Sort of brute force approach. However, mod_security actually has further logs (of the same error) into two other different lines:

[Mon Jun 03 15:07:12.454321 2019] [:error] [pid 15595] [client 192.168.0.254:57318] [client 192.168.0.254] ModSecurity: Access denied with code 403 (phase 2). Operator GE matched 5 at TX:anomaly_score. [file "/etc/httpd/modsecurity.d/activated_rules/REQUEST-949-BLOCKING-EVALUATION.conf"] [line "91"] [id "949110"] [msg "Inbound Anomaly Score Exceeded (Total Score: 5)"] [severity "CRITICAL"] [tag "application-multi"] [tag "language-multi"] [tag "platform-multi"] [tag "attack-generic"] [hostname "test.us.mydomain.com"] [uri "/images/random/random-logo.png"] [unique_id "XPWaEGNi1xVn2c58vCAiEwAAAAM"]

[Mon Jun 03 15:07:12.454684 2019] [:error] [pid 15595] [client 192.168.0.254:57318] [client 192.168.0.254] ModSecurity: Warning. Operator GE matched 5 at TX:inbound_anomaly_score. [file "/etc/httpd/modsecurity.d/activated_rules/RESPONSE-980-CORRELATION.conf"] [line "86"] [id "980130"] [msg "Inbound Anomaly Score Exceeded (Total Inbound Score: 5 - SQLI=0,XSS=0,RFI=0,LFI=0,RCE=5,PHPI=0,HTTP=0,SESS=0): individual paranoia level scores: 5, 0, 0, 0"] [tag "event-correlation"] [hostname "test.us.mydomain.com"] [uri "/images/random/random-logo.png"] [unique_id "XPWaEGNi1xVn2c58vCAiEwAAAAM"]

Notice the only difference is the # of [tags] words in message. The first has 8, the 2nd has 4, the 3rd has only 1. Obviously my brute force approach won't match. Is there an elegant way to parse those multiple [tags] field names with grok? I wonder if some Ruby parsing magic needs to be applied here.

Thanks in advance.

Do not try to do it all with grok. I would break off the initial common section with dissect, then pull out the ModSecurity message using grok, then chop up the rest using a kv filter.
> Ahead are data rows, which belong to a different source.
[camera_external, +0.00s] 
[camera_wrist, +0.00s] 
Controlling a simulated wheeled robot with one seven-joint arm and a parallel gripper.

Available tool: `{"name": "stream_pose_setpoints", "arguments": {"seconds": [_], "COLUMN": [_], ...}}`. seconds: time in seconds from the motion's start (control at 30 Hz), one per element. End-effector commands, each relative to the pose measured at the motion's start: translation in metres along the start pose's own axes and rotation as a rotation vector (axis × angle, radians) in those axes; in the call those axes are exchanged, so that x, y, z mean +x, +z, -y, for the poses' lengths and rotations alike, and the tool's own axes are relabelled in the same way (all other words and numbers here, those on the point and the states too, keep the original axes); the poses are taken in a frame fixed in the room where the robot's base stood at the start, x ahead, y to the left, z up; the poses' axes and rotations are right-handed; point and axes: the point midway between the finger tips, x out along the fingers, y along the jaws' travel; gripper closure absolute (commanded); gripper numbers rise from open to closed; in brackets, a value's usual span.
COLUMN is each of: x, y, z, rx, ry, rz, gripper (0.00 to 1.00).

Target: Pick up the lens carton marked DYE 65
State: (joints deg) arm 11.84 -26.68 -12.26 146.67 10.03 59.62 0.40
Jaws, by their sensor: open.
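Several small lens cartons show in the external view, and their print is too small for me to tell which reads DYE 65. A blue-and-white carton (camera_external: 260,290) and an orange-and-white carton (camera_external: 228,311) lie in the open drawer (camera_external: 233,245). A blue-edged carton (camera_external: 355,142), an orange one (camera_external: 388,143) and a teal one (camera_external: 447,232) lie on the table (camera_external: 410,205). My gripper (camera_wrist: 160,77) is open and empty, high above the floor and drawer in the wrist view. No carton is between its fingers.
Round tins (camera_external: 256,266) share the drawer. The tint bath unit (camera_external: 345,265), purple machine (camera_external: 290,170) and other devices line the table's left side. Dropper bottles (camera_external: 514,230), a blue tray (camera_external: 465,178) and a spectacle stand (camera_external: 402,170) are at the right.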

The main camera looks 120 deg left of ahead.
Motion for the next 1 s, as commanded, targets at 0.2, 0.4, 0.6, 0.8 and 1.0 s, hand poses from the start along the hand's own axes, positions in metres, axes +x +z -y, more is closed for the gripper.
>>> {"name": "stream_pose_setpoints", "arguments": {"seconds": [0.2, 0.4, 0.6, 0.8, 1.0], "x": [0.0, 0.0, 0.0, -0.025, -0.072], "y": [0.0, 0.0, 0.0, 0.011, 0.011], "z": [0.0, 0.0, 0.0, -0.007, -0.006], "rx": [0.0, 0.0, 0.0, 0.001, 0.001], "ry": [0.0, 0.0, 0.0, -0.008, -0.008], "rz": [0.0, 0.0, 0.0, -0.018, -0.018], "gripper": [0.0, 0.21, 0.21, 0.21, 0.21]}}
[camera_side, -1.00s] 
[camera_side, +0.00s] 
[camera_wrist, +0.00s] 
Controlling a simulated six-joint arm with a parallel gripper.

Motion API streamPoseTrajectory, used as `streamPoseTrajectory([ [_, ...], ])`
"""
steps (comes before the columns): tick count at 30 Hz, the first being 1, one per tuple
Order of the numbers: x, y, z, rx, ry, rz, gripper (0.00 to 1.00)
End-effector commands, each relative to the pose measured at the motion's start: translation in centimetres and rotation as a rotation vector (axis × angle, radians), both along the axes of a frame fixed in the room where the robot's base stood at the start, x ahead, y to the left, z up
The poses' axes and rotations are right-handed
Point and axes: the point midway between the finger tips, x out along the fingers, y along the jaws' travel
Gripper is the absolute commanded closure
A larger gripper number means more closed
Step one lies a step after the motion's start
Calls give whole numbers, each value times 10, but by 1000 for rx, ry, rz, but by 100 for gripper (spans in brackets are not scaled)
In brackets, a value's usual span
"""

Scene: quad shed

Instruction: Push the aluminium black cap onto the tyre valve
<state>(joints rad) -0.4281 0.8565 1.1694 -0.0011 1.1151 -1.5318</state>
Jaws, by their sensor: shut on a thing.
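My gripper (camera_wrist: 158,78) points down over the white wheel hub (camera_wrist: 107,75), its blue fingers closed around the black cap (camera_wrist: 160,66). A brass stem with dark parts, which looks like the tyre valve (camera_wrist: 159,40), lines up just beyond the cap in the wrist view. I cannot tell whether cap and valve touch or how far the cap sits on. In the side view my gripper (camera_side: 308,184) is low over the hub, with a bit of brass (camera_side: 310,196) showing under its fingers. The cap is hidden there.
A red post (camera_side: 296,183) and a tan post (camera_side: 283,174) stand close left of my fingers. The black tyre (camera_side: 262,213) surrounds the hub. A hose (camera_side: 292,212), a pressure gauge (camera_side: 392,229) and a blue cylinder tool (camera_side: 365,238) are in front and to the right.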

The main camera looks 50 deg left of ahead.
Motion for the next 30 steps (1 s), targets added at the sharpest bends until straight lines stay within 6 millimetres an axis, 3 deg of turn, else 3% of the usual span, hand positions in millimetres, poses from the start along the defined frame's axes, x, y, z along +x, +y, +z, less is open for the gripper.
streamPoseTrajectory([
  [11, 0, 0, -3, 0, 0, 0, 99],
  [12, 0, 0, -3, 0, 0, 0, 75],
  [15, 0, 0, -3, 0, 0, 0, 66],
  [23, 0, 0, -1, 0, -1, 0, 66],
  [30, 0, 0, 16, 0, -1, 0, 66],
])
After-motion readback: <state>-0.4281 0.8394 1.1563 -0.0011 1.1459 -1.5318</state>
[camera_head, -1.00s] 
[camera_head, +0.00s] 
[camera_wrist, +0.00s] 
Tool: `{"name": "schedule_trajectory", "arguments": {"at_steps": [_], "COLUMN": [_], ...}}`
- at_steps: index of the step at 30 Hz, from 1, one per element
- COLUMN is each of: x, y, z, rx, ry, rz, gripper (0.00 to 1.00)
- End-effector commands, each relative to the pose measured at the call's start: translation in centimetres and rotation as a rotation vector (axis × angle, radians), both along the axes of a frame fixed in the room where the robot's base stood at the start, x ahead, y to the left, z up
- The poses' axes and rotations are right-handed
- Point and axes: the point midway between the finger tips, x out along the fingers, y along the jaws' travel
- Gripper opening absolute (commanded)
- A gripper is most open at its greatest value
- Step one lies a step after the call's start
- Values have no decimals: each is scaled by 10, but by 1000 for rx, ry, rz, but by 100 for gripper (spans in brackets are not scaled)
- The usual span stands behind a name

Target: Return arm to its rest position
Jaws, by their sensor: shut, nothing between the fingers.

Something like

    dissect { mapping => { "message" => "[%{ts}] [:%{level}] [pid %{pid}] [client %{clientA}] [client %{clientB}] %{[@metadata][restOfLine]}" } }
    grok { match => { "[@metadata][restOfLine]" => [ "ModSecurity: (?<theMessage>[^\[]+ )(?<[@metadata][theRest]>\[.*)" ] } }
    kv { source => "[@metadata][theRest]" field_split => "\]\[" value_split => " " }

grok is one of the most powerful (and popular) filters for parsing events. That's exactly why you should at least consider the rest of the filters to see if something more specific (and therefore cheaper) can do the job.

If you need tag to be an array with a single member when it is a string then I would use a ruby filter for that.

Awesome! Thanks for pointing me in the right direction!